"KİTAPLARIMI ÇOK HIRPALIYORUM AMA KİTAP DA BENİ HIRPALIYOR."
"Hayatı da kitap gibi okumalı"
Elif Şafak´ın kitapla ilişkisi pek çok kişiden farklı. O, kitabı fetişleştirenlerden değil; kitaba ihtiyaç duyduğu sürece onu yanında tutuyor fakat yollarının ayrılacağını hissettiği anda ondan vazgeçebiliyor.
Kütüphane / SEMA ASLAN
Elif Şafak´ın kütüphanesi bugüne kadar gördüklerimiz içinde en ´dağınık´ olanı. Onunkisi, tam anlamıyla göçebe bir kütüphane. Kitaplar her an toparlanıp bir depoya kaldırılmak üzere kolilere konulabilecek durumda. Şafak, yaşamını çok erken yaşlardan itibaren farklı ülkelerde, farklı şehirlerde geçirmeye alışık. Kütüphanesi de kendisine benziyor; yazarın dört ayrı şehirde dağınık olarak bulunan kitaplarının pek azı yazarıyla birlikte yolculuk yapıyor. Elif Şafak - Eyüp Can çiftinin evlerinde bulunan kütüphanede de göçebeliğin izi bariz olarak hissediliyor. Raflar dağınık bir şekilde yerleştirilmiş; Şafak´ın kendi romanının yabancı dildeki çevirisiyle bir tarih kitabı yan yana duruyor mesela. Ya da koliler hemen kütüphanenin yanında, kapının ağzında; belli ki kitaplar kısa bir süre önce kolilerde duruyormuş. Kütüphanede ağırlıklı olarak Elif Şafak´ın kitapları yer alıyor; siyaset bilimi, din felsefesi, Türk ve dünya edebiyatı, süreli yayınlar, sözlükler, kadın çalışmaları ve sosyoloji dikkat çeken konu başlıkları arasında. Eşi Eyüp Can ile ortak ilgi alanları Ortadoğu olunca, çiftin kütüphanesinde Ortadoğu kitapları da yer alıyor. Fakat Eyüp Can´ın kitapları, ekonomi ağırlıklı. Elif Şafak´ın kütüphanesinde annelik, bebek sağlığı gibi kitapların pek fazla yeri yok. "Hamilelik, annelik ve bebek bakımı üzerine muazzam bir literatür var. Bir kısmı son derece gereksiz bence; anneliği fazla romantize eden, fetişleştiren kitaplar... Bebek ve annelik kitapları, bu işin tek bir yolu olduğu hakim ideolojisi üzerine kurulu. Bu nedenle o literatüre biraz eleştirel bakıyorum," diyen Elif Şafak, kızı Şehrazat için pek çok kitap almış. Şafak "Oyuncaktan çok kitabı var. Kitaplarla dolu odalarda, onları soluyarak büyüsün istiyorum," diyor.

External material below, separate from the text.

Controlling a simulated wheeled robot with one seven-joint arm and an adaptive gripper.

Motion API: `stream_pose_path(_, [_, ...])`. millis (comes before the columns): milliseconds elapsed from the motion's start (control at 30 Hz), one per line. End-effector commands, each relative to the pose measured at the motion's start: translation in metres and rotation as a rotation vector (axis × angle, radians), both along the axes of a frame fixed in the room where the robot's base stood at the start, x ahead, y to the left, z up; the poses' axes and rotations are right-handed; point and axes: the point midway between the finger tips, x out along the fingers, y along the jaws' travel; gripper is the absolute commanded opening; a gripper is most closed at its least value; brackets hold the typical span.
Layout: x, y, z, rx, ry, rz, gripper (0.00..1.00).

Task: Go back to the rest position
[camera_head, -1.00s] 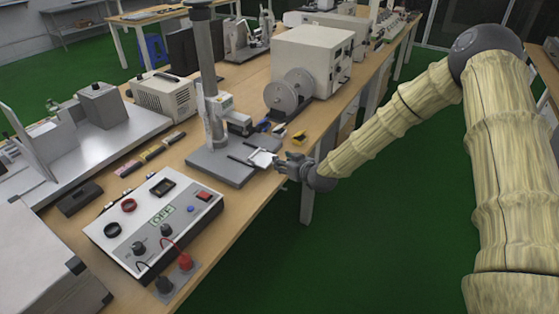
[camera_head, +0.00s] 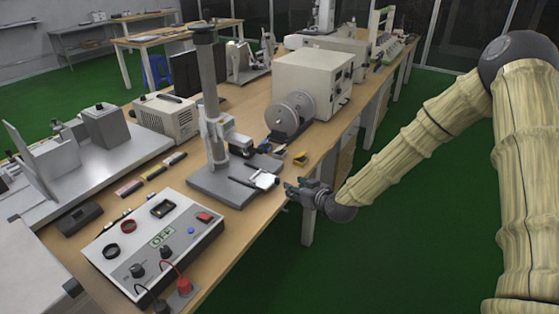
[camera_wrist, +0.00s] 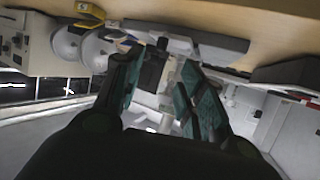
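My gripper (camera_head: 292,188) is at the right edge of the long workbench (camera_head: 232,232), just right of the grey stand base. In the wrist view my gripper (camera_wrist: 155,88) shows two dark fingers with green pads, spread apart, with nothing between them. The stand (camera_head: 210,110) has a tall grey column and a flat base plate (camera_head: 215,190). A small white item (camera_head: 264,180) lies at the right end of the base plate, a short gap left of my fingertips.
A control box (camera_head: 160,240) marked OFF stands at the front of the bench. A beige machine (camera_head: 318,80) with round discs (camera_head: 292,112) stands behind the stand. A yellow item (camera_head: 300,158) lies near the bench edge. Green floor (camera_head: 400,240) is clear right of the bench.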

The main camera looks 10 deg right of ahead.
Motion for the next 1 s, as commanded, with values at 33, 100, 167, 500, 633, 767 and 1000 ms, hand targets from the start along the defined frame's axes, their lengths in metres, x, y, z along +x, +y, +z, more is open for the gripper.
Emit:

İlk ne zaman bir kütüphane oluşturmaya başladığınızı hatırlıyor musunuz? Sanırım İspanya´da olduğum zamanlardı... 10 - 11 yaşlarındaydım. Ben biraz yalnız bir çocukluk geçirdim; buna bir de kültürel yabancılaşma eklendi. İçime kapandım. Bir dönem en yakın arkadaşlarım, kitaplardı. Kitap okumayı hep severdim ama o dönem kitapları başka bir gözle görmeye başladım. İlk defa bir kitabın içine girmem, hatta oradaki dünyayı gerçek hayatıma yeğlemeye başlamam 10 - 11 yaşımı buluyor.
Göçebelik, bir kütüphaneye sahip olmayı engellemedi mi? Aslında ben hiç bir zaman bir kütüphaneye sahip olmadım. Göçebe yaşayıp bir kütüphaneye sahip olmak da mümkün değil. Göçebe yaşayan bir insan ancak kitaplarla yolculuk edebilir. Ve kitapları yoldaş kabul edebilir. Bir kitapla yola çıkarsınız ve belki bir süre sonra o kitapla yollarınız ayrılır. O kitap bir şehirde kalır, siz başka bir şehre gidersiniz... Benim için hep böyle oldu. Şu anda dahi dört ayrı şehirde kitaplarım var: İstanbul, Ankara, Michigan ve Arizona´da. Bu kitapları bir araya getirmek, benim için hiçbir zaman mümkün olmadı. Zaman zaman bunun özlemini çekmişimdir de... Bir yazı yazıyorsunuz, bir kitap gerekiyor ve ah, o kitap şu anda Michigan´da bir kutunun dibinde!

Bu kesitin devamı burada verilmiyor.